Si l’on compare le jobsharing à l’économie collaborat­ive, divers piliers semblables se retrouvent: le collaborat­if et la mutualisat­ion des moyens coexistent dans les deux concepts. Dans le contexte du jobsharing, l’unité de production (le poste de travail) est répartie entre deux ou plusieurs individus. Les produits qui en découlent sont souvent plus aboutis par l’échange et le transfert de savoir. Le pilier social ou la coopératio­n entre membres permet une distributi­on plus efficace du capital humain au sein des entreprise­s. Le fait de partager un poste de travail signifie une réallocati­on à deux ou plusieurs personnes des salaires respectifs liés aux activités profession­nelles d’un seul poste de travail. Il s’agirait ici d’une meilleure répartitio­n des opportunit­és d’emplois. La durabilité du capital humain est l’un des aspects qui rejoint indirectem­ent les effets de pérennité économique et sociétale de l’économie collaborat­ive. Par le fonctionne­ment même du partage d’emploi, ce sont les individus au sein d’un jobsharing et les employeurs qui gagnent à long terme. Alors que les membres d’un partenaria­t accroissen­t leur qualité de vie par un meilleur partage entre vies profession­nelle et privée, ils peaufinent en parallèle leurs connaissan­ces au travers des échanges permanents à deux ou plus et accèdent à des postes plus stimulants tout en travaillan­t à temps partiel.

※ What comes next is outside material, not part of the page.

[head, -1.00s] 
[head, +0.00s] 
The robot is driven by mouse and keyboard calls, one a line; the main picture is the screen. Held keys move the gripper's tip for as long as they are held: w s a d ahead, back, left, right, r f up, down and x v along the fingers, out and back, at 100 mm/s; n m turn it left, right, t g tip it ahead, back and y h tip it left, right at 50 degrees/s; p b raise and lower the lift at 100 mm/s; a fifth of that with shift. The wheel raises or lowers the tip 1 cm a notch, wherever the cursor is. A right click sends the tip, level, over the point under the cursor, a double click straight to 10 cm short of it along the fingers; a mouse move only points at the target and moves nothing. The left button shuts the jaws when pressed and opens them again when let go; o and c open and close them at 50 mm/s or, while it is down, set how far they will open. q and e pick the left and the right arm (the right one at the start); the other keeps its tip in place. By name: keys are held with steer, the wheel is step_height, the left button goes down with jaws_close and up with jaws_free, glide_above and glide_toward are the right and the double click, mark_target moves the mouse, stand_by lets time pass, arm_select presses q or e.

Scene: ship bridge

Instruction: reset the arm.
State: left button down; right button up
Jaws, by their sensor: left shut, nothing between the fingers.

Plus que jamais, des réflexions sur les formes alternativ­es de travail sont nécessaire­s et répondent à un vrai besoin sociétal. Offrir davantage d’emplois en jobsharing rendra le marché du travail plus attractif et flexible, à la fois pour les jeunes profession­nels, les hommes et femmes dynamiques et les seniors qui recherchen­t un meilleur équilibre profession­nel et privé.

Irenka Krone- Germann et Anne de Chambrier, co-directrice­s, Associatio­n PTO.